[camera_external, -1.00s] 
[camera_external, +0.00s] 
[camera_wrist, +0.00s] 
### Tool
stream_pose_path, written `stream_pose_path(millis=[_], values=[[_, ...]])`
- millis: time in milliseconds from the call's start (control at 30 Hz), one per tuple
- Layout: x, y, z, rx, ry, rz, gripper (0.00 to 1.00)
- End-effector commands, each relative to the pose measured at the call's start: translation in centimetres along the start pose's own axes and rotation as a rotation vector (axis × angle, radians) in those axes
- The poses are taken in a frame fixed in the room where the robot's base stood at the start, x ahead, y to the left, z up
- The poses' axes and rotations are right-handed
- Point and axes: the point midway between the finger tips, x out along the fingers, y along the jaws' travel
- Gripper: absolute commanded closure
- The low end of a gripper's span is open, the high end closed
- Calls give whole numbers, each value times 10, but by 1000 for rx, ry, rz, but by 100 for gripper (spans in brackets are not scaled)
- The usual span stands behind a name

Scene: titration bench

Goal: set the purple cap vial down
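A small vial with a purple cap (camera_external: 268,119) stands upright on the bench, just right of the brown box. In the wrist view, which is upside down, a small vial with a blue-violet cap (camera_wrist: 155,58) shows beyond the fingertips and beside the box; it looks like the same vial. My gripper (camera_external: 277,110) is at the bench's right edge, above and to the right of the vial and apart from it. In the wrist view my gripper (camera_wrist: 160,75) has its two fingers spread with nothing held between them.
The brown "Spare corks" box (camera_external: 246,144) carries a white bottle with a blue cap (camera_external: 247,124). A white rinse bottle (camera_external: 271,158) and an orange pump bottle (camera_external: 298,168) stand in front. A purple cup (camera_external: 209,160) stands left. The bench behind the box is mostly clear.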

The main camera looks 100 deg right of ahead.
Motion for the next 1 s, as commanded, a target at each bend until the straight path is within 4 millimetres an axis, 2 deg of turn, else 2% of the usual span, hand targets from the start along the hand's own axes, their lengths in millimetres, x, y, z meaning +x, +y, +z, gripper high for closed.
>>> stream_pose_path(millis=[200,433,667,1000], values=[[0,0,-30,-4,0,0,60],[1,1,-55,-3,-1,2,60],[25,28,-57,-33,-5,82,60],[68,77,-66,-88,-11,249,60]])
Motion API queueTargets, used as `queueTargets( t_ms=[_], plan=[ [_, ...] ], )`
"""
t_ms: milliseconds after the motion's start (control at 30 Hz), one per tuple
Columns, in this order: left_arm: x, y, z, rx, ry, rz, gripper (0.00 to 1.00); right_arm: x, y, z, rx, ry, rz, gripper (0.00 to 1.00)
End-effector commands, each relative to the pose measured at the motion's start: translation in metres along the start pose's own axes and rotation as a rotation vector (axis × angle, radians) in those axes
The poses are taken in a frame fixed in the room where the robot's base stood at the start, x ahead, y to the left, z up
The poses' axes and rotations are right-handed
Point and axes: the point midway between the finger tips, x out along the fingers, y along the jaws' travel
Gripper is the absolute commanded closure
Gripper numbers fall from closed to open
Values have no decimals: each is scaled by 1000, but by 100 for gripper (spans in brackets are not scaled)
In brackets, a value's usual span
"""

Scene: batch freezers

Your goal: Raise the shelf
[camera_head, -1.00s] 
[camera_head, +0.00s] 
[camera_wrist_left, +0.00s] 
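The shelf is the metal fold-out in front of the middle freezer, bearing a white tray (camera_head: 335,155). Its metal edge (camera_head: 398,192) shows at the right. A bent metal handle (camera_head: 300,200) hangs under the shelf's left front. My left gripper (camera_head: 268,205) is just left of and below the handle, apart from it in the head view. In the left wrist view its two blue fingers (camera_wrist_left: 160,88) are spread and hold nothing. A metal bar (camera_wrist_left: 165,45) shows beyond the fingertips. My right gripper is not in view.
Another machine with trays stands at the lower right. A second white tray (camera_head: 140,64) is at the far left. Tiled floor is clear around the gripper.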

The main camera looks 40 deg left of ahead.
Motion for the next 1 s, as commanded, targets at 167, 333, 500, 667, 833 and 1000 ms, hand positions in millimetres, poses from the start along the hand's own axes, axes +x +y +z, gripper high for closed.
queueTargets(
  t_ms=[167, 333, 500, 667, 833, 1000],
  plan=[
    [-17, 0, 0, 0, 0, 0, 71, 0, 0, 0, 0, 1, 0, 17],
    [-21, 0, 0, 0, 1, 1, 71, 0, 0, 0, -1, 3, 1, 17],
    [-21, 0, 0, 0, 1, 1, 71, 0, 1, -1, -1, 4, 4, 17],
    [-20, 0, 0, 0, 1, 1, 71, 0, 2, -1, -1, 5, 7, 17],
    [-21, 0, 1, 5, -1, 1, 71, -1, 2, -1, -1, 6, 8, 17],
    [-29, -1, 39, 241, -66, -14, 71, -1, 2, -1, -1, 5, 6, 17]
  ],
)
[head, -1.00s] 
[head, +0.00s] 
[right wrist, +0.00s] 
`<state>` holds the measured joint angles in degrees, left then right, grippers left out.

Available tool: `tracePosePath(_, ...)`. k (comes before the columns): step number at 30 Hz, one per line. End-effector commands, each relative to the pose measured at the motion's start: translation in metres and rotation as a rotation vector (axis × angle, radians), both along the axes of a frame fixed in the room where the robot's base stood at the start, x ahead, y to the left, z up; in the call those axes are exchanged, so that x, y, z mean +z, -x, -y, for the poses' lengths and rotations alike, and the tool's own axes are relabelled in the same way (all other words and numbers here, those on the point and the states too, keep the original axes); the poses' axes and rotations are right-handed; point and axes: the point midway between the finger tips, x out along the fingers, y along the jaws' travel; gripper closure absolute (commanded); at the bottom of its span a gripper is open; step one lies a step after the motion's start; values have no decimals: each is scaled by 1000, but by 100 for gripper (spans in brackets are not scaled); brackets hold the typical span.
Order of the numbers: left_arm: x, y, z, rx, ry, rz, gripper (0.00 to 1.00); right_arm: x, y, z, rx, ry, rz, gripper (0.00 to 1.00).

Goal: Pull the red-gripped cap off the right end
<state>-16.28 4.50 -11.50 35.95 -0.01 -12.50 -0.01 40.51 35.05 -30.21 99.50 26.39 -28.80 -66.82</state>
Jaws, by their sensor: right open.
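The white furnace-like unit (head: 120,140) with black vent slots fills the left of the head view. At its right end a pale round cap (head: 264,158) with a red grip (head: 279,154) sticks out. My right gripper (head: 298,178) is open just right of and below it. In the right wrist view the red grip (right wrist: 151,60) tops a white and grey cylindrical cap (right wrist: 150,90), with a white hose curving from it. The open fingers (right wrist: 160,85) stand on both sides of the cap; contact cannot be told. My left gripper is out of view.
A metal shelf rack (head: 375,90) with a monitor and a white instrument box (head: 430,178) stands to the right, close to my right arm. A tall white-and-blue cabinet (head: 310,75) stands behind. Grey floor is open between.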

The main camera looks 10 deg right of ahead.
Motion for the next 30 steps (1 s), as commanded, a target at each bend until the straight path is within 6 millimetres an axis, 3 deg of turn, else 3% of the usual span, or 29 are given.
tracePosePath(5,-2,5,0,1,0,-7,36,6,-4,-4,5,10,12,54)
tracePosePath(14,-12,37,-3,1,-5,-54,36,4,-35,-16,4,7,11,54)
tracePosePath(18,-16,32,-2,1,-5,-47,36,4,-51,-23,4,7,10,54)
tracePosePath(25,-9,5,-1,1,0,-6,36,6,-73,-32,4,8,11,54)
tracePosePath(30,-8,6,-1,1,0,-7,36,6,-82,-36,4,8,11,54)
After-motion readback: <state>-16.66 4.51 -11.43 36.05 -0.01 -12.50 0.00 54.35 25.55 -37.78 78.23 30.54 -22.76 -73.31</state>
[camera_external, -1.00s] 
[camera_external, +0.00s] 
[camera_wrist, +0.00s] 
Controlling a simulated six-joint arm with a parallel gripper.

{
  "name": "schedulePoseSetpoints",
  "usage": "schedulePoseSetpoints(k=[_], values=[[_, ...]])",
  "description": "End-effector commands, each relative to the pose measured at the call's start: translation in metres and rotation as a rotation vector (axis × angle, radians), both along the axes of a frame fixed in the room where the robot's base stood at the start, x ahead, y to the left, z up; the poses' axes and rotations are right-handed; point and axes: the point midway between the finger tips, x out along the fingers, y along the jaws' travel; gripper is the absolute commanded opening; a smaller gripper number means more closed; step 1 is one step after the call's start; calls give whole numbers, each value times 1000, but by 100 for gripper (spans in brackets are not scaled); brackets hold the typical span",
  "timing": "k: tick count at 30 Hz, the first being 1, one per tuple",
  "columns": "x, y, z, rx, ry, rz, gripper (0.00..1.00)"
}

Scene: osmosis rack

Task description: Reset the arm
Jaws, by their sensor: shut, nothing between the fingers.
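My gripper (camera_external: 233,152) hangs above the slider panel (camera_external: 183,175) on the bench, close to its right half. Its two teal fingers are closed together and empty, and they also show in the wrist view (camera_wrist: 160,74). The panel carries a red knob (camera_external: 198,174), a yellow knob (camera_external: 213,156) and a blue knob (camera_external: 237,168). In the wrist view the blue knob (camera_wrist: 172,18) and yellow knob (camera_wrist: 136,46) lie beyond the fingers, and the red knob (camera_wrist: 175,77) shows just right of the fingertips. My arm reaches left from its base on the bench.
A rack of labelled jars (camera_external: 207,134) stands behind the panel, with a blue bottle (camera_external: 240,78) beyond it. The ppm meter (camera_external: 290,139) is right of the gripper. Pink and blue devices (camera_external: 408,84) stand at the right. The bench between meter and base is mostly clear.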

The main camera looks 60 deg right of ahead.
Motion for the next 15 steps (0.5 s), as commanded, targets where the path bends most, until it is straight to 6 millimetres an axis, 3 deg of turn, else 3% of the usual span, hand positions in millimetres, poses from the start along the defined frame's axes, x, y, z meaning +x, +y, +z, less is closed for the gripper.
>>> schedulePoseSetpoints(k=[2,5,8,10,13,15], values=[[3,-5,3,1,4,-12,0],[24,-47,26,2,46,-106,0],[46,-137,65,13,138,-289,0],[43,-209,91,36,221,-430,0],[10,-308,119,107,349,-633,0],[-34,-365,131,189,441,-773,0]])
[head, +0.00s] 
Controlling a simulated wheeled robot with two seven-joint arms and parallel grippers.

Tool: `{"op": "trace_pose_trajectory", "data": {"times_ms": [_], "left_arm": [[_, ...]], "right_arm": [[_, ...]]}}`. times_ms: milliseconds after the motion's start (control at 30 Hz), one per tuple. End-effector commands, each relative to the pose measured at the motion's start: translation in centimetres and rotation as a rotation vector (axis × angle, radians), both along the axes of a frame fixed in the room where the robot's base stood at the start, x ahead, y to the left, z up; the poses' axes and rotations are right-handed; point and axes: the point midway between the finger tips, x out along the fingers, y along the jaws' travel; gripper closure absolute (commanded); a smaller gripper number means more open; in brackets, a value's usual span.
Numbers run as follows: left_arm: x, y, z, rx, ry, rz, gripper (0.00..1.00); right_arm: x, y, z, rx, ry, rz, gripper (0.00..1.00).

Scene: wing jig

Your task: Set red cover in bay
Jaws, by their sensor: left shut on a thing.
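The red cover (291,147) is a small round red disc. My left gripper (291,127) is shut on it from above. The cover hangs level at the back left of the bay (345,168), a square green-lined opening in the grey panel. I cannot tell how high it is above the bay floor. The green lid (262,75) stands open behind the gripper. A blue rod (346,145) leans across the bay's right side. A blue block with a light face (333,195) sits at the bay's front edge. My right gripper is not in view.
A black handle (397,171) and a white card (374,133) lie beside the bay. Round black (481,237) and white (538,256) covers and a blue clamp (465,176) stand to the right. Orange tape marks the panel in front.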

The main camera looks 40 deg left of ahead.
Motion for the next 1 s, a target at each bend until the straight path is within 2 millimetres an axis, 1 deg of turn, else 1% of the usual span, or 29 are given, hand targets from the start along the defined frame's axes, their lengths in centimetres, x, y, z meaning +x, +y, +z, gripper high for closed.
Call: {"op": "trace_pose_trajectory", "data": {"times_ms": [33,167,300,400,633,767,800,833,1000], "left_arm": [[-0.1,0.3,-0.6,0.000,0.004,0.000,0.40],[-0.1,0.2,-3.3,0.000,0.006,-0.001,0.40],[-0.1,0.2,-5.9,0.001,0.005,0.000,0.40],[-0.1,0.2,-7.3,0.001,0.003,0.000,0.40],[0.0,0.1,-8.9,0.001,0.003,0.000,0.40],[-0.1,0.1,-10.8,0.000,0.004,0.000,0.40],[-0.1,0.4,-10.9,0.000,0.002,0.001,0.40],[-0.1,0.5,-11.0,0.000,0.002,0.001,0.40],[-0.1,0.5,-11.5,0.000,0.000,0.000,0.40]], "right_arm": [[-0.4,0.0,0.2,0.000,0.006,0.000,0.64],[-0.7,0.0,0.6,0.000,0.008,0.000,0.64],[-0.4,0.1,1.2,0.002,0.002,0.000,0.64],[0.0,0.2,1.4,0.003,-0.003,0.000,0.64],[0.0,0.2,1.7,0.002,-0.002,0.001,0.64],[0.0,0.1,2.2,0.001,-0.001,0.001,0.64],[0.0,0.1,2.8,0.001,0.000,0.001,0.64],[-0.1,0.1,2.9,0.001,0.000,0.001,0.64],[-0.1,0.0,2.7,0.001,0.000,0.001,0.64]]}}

◇ ◇ ◇ ◇ ◇ ◇ ◇

== WORK INSTRUCTIONS ==
Restate the first line and every line after it, word for word, stopping once the line with "Scene: titration bench" is done.

== OUTPUT ==
[camera_external, -1.00s] 
[camera_external, +0.00s] 
[camera_wrist, +0.00s] 
### Tool
stream_pose_path, written `stream_pose_path(millis=[_], values=[[_, ...]])`
- millis: time in milliseconds from the call's start (control at 30 Hz), one per tuple
- Layout: x, y, z, rx, ry, rz, gripper (0.00 to 1.00)
- End-effector commands, each relative to the pose measured at the call's start: translation in centimetres along the start pose's own axes and rotation as a rotation vector (axis × angle, radians) in those axes
- The poses are taken in a frame fixed in the room where the robot's base stood at the start, x ahead, y to the left, z up
- The poses' axes and rotations are right-handed
- Point and axes: the point midway between the finger tips, x out along the fingers, y along the jaws' travel
- Gripper: absolute commanded closure
- The low end of a gripper's span is open, the high end closed
- Calls give whole numbers, each value times 10, but by 1000 for rx, ry, rz, but by 100 for gripper (spans in brackets are not scaled)
- The usual span stands behind a name

Scene: titration bench

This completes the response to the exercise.